Some novel inequalities of Weddle’s formula type for Riemann–Liouville fractional integrals with their applications to numerical integration

In numerical analysis, Weddle’s formula is a pivotal tool for approximating definite integrals. The approximation of the definite integrals plays a significant role in numerical methods for differential equations, particularly in the finite volume method. We need to use the best approximation of the integrals to get better results. This paper thoroughly proves integral inequalities for first-time differentiable convex functions in fractional calculus. For this, first, we prove an integral identity involving Riemann–Liouville fractional integrals. Then, with the help of this identity, we prove fractional Weddle’s formula-type inequalities for differentiable convex functions. Our approach involves significant functional classes, including convex, Lipschitzian and bounded functions. The primary motivation of this paper is that Weddle’s formula should be employed when Simpson’s 1/3 formula fails to yield the required precision. Simpson’s formula is limited to third-order polynomial approximations, which may only sometimes capture the intricacies of more complex functions. On the other hand, Weddle’s formula provides a higher degree of interpolation using sixth-order polynomials, offering a more refined approximation.

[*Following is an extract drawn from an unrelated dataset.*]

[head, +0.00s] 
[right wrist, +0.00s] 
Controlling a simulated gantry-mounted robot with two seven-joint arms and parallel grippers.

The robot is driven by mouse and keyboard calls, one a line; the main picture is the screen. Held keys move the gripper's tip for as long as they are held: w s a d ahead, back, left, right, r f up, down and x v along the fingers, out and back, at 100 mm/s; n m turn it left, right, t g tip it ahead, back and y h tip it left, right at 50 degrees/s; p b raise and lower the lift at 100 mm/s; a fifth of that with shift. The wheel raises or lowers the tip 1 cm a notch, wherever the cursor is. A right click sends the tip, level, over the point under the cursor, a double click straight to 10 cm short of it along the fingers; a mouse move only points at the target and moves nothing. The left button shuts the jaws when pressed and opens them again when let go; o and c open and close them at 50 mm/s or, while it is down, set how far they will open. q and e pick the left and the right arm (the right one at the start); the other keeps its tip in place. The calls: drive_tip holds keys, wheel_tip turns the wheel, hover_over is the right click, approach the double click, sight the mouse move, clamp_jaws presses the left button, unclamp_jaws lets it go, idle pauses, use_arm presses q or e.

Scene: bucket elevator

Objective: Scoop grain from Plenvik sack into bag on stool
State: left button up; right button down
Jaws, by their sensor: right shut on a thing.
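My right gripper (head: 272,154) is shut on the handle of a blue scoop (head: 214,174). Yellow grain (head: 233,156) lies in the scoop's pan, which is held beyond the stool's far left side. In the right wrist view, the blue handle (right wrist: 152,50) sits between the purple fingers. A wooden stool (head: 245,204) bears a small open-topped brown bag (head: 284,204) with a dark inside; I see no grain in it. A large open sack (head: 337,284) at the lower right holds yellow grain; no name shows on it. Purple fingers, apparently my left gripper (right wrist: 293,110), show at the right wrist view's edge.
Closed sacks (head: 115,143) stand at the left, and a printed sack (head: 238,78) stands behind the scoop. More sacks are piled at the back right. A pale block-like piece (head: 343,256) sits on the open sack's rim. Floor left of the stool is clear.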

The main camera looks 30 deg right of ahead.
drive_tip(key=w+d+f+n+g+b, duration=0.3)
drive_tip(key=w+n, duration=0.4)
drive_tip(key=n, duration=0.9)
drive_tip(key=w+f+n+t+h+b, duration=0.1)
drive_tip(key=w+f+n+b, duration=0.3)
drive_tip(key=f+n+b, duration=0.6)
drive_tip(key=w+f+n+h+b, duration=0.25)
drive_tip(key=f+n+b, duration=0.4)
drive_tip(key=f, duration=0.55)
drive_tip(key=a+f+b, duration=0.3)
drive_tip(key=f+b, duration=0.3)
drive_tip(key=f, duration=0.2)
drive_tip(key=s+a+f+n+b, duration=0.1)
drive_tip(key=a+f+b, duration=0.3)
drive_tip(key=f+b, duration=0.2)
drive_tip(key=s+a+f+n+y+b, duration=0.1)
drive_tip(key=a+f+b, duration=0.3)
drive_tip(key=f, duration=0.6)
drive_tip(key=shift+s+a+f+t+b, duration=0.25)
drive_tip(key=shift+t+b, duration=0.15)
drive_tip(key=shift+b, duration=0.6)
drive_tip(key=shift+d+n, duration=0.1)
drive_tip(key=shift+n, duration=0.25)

Additionally, the paper highlights the significance of the Riemann–Liouville fractional operator in addressing problems involving non-integer-order differentiation, showcasing its critical role in enhancing classical inequalities. These new inequalities can help to find the error bounds for different numerical integration formulas in classical calculus. Moreover, we provide some applications to numerical quadrature formulas of these newly established inequalities. These approximations highlight their potential impact on computational mathematics and related fields. Furthermore, we give numerical examples, computational analysis, and graphical representations that show these newly established inequalities are numerically valid.